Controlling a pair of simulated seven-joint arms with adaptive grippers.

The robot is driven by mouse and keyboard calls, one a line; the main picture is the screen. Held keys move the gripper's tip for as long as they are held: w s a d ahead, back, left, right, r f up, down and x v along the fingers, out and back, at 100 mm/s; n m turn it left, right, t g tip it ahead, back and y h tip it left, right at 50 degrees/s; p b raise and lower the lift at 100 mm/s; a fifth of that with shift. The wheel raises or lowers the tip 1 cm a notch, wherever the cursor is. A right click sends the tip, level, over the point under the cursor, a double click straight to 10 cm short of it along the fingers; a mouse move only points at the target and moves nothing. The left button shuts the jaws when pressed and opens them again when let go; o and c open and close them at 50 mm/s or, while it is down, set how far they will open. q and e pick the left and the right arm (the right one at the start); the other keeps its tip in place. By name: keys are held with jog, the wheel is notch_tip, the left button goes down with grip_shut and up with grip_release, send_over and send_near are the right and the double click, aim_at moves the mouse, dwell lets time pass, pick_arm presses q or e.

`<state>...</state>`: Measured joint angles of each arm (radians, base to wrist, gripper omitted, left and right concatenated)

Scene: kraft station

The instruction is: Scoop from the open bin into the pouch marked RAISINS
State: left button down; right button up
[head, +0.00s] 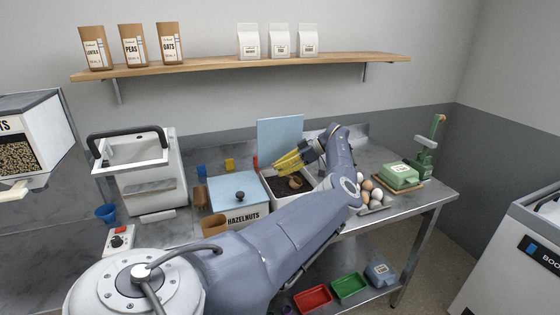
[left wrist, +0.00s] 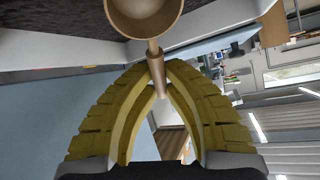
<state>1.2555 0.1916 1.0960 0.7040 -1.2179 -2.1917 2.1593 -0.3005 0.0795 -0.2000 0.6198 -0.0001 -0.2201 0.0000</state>
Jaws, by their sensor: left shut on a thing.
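My left gripper (head: 279,164) has yellow fingers and reaches over the open white bin (head: 311,184), whose blue lid (head: 280,132) stands raised behind it. In the left wrist view the gripper (left wrist: 158,75) is shut on the handle of a tan scoop (left wrist: 158,62). The scoop's round cup is cut off by the top edge, and I cannot tell if it holds anything. Dark brown contents (head: 283,189) lie in the bin, and they also show in the left wrist view (left wrist: 50,18). A brown pouch (head: 214,226) stands in front of the hazelnuts bin; no RAISINS marking is readable.
The closed HAZELNUTS bin (head: 243,215) stands just left of the open bin. Eggs (head: 375,192) and a green box (head: 400,175) are to the right. A shelf (head: 230,66) with several pouches runs above. A blue cup (head: 106,212) and a red-button box (head: 119,238) are left.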

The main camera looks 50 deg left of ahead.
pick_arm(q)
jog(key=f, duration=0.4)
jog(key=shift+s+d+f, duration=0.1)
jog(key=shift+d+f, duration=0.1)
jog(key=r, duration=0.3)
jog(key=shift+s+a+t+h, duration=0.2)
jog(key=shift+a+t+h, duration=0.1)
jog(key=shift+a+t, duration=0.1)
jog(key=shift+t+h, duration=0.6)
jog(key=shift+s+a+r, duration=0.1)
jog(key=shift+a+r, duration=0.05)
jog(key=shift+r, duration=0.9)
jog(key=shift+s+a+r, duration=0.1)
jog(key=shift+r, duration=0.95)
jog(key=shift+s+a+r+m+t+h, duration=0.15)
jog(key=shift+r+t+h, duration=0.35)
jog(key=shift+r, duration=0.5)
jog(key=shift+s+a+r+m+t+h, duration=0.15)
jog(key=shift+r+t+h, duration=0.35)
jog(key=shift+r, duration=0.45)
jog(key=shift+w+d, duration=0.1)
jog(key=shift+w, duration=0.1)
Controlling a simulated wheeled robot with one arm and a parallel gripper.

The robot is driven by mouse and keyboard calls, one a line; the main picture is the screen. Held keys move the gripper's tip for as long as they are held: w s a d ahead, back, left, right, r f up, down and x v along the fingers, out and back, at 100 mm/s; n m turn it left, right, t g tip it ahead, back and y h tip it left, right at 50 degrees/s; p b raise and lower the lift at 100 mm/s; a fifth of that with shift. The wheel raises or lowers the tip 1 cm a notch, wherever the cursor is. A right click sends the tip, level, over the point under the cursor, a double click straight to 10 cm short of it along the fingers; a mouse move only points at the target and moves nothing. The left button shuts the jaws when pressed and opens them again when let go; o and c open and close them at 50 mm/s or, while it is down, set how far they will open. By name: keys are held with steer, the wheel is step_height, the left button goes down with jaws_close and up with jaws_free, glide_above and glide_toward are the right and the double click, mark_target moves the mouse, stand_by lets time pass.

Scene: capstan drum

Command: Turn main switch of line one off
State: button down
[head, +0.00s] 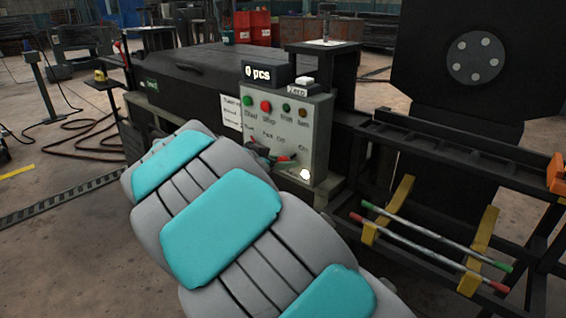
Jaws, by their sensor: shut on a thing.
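A grey control panel (312,130) stands in the middle of the head view, with lettering too small to read fully. On its lower part is a small switch handle (284,158) with red and green on it, next to "Off" and "On" lettering. My gripper (261,153) shows only as a small dark grey part at the panel's lower left, at this handle. It is shut on the switch handle; the fingers are mostly hidden behind my grey and turquoise arm. I cannot tell the handle's exact angle. A lamp (305,174) below "On" is lit.
A green button (247,101) and a red button (266,105) sit above the handle. A counter box (268,74) reading "0 pcs" stands on top. At right, a dark frame holds two rods (440,240) on yellow brackets (478,250). Open floor lies at left.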

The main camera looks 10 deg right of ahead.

_What to do:_ Go through the material and select each line with the string "Controlling" in it.

_Task solution:_
Controlling a pair of simulated seven-joint arms with adaptive grippers.
Controlling a simulated wheeled robot with one arm and a parallel gripper.

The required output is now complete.